**Problem requirements:** From the records below, pull each line that has "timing".

──────────

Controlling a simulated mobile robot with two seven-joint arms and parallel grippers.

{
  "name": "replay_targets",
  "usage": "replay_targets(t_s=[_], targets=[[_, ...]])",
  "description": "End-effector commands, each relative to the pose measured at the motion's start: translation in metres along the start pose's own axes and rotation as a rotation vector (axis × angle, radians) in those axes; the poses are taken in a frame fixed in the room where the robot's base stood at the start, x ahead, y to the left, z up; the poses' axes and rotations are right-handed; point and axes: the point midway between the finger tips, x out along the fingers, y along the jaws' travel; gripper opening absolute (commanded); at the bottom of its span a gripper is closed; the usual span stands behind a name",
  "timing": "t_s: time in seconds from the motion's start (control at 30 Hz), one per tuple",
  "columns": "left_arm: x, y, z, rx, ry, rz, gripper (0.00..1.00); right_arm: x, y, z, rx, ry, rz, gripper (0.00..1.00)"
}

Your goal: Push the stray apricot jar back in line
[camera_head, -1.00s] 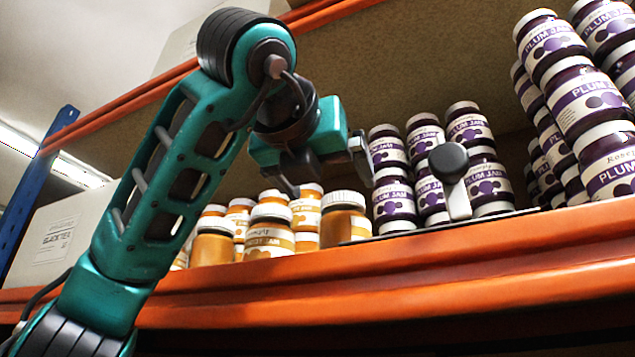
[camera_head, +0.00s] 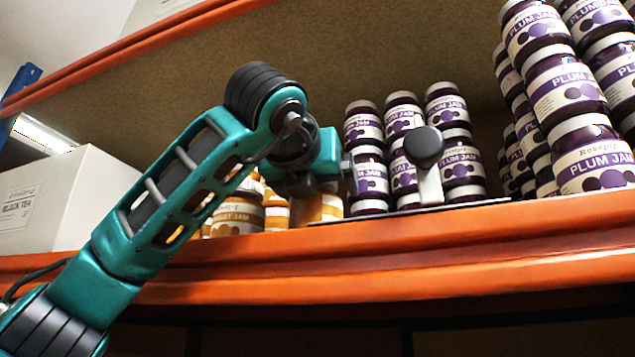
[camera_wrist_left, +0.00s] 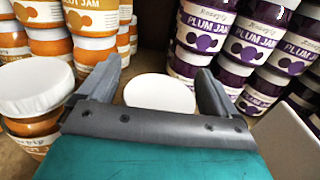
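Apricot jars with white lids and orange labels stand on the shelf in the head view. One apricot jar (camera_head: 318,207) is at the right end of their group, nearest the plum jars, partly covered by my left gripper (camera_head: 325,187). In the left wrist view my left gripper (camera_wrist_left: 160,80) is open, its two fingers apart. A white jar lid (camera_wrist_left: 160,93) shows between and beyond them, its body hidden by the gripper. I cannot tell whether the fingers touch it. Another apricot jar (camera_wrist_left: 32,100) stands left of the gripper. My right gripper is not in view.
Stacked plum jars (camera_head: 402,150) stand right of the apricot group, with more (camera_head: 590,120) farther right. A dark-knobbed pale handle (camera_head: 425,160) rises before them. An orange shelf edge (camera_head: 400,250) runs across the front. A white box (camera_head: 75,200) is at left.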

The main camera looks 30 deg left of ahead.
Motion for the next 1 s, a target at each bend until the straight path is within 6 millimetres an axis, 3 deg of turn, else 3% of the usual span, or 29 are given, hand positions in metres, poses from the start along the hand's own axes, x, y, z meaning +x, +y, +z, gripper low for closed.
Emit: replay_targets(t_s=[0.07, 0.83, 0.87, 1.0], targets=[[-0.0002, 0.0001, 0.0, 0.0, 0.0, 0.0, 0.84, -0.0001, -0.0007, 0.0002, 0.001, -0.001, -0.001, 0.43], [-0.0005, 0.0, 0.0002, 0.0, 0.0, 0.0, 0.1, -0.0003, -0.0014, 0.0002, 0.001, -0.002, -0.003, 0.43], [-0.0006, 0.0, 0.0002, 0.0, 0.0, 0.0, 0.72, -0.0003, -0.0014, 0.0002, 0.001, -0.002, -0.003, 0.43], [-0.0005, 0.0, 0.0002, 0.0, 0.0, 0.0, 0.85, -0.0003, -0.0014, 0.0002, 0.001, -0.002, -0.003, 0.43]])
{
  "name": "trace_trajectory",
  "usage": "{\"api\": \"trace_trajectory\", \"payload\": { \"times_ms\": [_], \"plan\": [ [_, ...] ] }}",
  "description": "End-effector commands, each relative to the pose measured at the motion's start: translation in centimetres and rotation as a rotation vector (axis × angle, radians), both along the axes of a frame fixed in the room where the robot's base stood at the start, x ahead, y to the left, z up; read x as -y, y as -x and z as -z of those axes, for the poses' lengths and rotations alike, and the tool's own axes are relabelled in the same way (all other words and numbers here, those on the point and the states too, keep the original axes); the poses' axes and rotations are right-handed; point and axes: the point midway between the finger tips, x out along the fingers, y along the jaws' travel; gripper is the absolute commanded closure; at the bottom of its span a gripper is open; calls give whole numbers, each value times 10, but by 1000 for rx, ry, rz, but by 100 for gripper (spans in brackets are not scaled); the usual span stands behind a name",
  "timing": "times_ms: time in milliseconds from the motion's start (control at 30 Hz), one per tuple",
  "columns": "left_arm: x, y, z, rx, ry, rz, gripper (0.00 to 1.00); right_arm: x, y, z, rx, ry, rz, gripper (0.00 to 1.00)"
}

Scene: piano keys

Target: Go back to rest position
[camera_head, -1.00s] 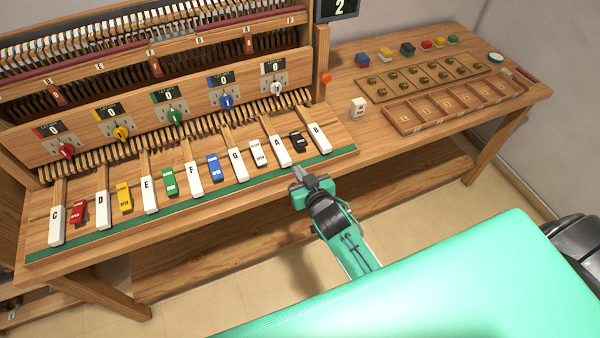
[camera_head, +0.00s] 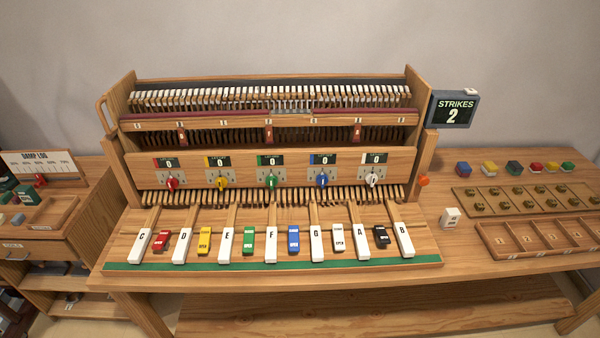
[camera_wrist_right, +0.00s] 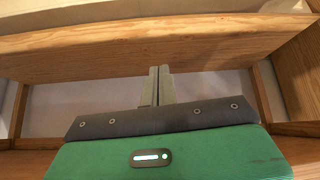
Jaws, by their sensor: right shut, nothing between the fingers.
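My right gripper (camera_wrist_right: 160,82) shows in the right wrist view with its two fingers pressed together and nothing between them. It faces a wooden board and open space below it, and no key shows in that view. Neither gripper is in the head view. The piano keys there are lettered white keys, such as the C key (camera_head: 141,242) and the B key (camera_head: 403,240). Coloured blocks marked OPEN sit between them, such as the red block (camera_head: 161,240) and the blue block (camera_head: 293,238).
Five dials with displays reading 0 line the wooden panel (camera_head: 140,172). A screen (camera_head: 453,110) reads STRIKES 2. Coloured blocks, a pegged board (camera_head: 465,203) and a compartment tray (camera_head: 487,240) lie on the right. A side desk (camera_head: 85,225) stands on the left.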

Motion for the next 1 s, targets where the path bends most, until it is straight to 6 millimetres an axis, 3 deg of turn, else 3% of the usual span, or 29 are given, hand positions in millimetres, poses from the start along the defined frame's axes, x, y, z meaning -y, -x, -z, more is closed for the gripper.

──────────

**Problem solution:**
  "timing": "t_s: time in seconds from the motion's start (control at 30 Hz), one per tuple",
  "timing": "times_ms: time in milliseconds from the motion's start (control at 30 Hz), one per tuple",

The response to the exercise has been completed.